** Begin **

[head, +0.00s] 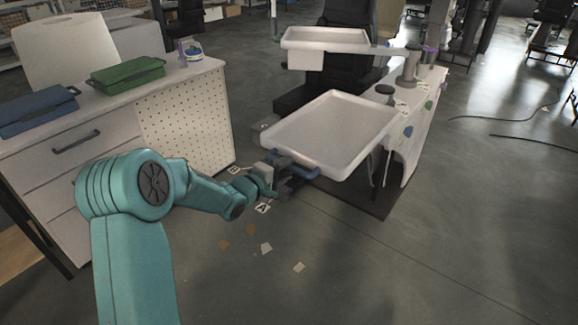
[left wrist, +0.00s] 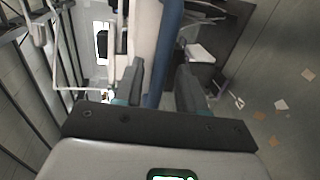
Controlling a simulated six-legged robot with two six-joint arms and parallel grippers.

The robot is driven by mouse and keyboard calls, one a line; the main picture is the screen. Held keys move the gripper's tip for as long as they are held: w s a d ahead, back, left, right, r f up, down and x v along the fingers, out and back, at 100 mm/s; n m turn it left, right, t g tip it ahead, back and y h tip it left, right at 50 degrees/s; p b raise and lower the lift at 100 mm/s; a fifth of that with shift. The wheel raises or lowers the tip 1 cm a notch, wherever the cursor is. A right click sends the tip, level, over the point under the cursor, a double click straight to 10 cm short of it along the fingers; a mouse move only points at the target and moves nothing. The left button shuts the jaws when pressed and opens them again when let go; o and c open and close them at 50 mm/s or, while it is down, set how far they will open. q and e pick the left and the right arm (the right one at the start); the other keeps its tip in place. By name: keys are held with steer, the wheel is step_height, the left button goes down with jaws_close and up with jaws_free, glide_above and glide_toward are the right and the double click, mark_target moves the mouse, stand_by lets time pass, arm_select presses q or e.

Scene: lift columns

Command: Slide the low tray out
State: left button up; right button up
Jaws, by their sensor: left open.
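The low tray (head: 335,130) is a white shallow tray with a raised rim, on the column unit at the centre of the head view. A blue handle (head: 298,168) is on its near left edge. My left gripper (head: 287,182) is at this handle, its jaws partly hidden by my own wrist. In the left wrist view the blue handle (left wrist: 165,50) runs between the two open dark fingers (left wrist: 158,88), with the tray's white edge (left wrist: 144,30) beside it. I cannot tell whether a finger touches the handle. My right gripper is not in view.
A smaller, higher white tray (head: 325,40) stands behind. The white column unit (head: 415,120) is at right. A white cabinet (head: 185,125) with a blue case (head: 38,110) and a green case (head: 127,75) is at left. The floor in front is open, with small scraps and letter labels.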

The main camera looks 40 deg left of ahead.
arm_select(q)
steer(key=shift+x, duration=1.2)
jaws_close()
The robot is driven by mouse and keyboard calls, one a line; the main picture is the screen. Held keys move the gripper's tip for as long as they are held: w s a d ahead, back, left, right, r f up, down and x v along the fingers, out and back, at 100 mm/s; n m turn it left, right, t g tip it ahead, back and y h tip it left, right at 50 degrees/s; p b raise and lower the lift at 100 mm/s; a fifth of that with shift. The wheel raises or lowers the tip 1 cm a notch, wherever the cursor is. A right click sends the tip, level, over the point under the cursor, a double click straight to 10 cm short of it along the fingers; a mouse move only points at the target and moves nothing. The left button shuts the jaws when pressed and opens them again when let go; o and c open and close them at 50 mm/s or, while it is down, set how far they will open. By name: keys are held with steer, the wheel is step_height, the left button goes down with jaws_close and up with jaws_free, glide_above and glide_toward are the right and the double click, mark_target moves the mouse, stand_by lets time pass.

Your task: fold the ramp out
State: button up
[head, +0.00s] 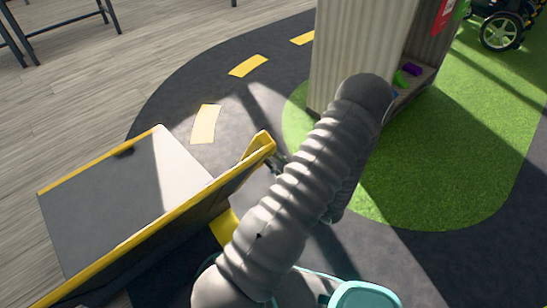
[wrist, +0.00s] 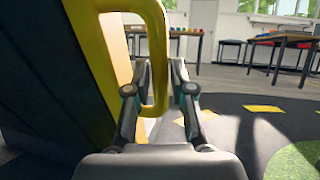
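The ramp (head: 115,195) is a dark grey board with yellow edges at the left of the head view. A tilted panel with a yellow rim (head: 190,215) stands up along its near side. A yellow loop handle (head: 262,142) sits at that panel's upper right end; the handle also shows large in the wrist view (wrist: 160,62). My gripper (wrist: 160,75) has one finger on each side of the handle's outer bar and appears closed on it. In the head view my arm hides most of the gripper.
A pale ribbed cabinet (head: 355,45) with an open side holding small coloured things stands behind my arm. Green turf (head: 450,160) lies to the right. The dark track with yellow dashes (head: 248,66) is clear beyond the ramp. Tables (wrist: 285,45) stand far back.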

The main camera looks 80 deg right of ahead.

** End **

**Problem details:** Exclude the pictures and transcribe all of the entries exactly.

**Problem solution:**
[head, +0.00s] 
[left wrist, +0.00s] 
Controlling a simulated six-legged robot with two six-joint arms and parallel grippers.

The robot is driven by mouse and keyboard calls, one a line; the main picture is the screen. Held keys move the gripper's tip for as long as they are held: w s a d ahead, back, left, right, r f up, down and x v along the fingers, out and back, at 100 mm/s; n m turn it left, right, t g tip it ahead, back and y h tip it left, right at 50 degrees/s; p b raise and lower the lift at 100 mm/s; a fifth of that with shift. The wheel raises or lowers the tip 1 cm a notch, wherever the cursor is. A right click sends the tip, level, over the point under the cursor, a double click straight to 10 cm short of it along the fingers; a mouse move only points at the target and moves nothing. The left button shuts the jaws when pressed and opens them again when let go; o and c open and close them at 50 mm/s or, while it is down, set how far they will open. q and e pick the left and the right arm (the right one at the start); the other keeps its tip in place. By name: keys are held with steer, the wheel is step_height, the left button goes down with jaws_close and up with jaws_free, glide_above and glide_toward are the right and the double click, mark_target moves the mouse, stand_by lets time pass, arm_select presses q or e.

Scene: lift columns

Command: Slide the low tray out
State: left button up; right button up
Jaws, by their sensor: left open.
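The low tray (head: 335,130) is a white shallow tray with a raised rim, on the column unit at the centre of the head view. A blue handle (head: 298,168) is on its near left edge. My left gripper (head: 287,182) is at this handle, its jaws partly hidden by my own wrist. In the left wrist view the blue handle (left wrist: 165,50) runs between the two open dark fingers (left wrist: 158,88), with the tray's white edge (left wrist: 144,30) beside it. I cannot tell whether a finger touches the handle. My right gripper is not in view.
A smaller, higher white tray (head: 325,40) stands behind. The white column unit (head: 415,120) is at right. A white cabinet (head: 185,125) with a blue case (head: 38,110) and a green case (head: 127,75) is at left. The floor in front is open, with small scraps and letter labels.

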The main camera looks 40 deg left of ahead.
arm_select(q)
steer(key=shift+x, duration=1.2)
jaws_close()
The robot is driven by mouse and keyboard calls, one a line; the main picture is the screen. Held keys move the gripper's tip for as long as they are held: w s a d ahead, back, left, right, r f up, down and x v along the fingers, out and back, at 100 mm/s; n m turn it left, right, t g tip it ahead, back and y h tip it left, right at 50 degrees/s; p b raise and lower the lift at 100 mm/s; a fifth of that with shift. The wheel raises or lowers the tip 1 cm a notch, wherever the cursor is. A right click sends the tip, level, over the point under the cursor, a double click straight to 10 cm short of it along the fingers; a mouse move only points at the target and moves nothing. The left button shuts the jaws when pressed and opens them again when let go; o and c open and close them at 50 mm/s or, while it is down, set how far they will open. By name: keys are held with steer, the wheel is step_height, the left button goes down with jaws_close and up with jaws_free, glide_above and glide_toward are the right and the double click, mark_target moves the mouse, stand_by lets time pass.

Your task: fold the ramp out
State: button up
[head, +0.00s] 
[wrist, +0.00s] 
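The ramp (head: 115,195) is a dark grey board with yellow edges at the left of the head view. A tilted panel with a yellow rim (head: 190,215) stands up along its near side. A yellow loop handle (head: 262,142) sits at that panel's upper right end; the handle also shows large in the wrist view (wrist: 160,62). My gripper (wrist: 160,75) has one finger on each side of the handle's outer bar and appears closed on it. In the head view my arm hides most of the gripper.
A pale ribbed cabinet (head: 355,45) with an open side holding small coloured things stands behind my arm. Green turf (head: 450,160) lies to the right. The dark track with yellow dashes (head: 248,66) is clear beyond the ramp. Tables (wrist: 285,45) stand far back.

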The main camera looks 80 deg right of ahead.

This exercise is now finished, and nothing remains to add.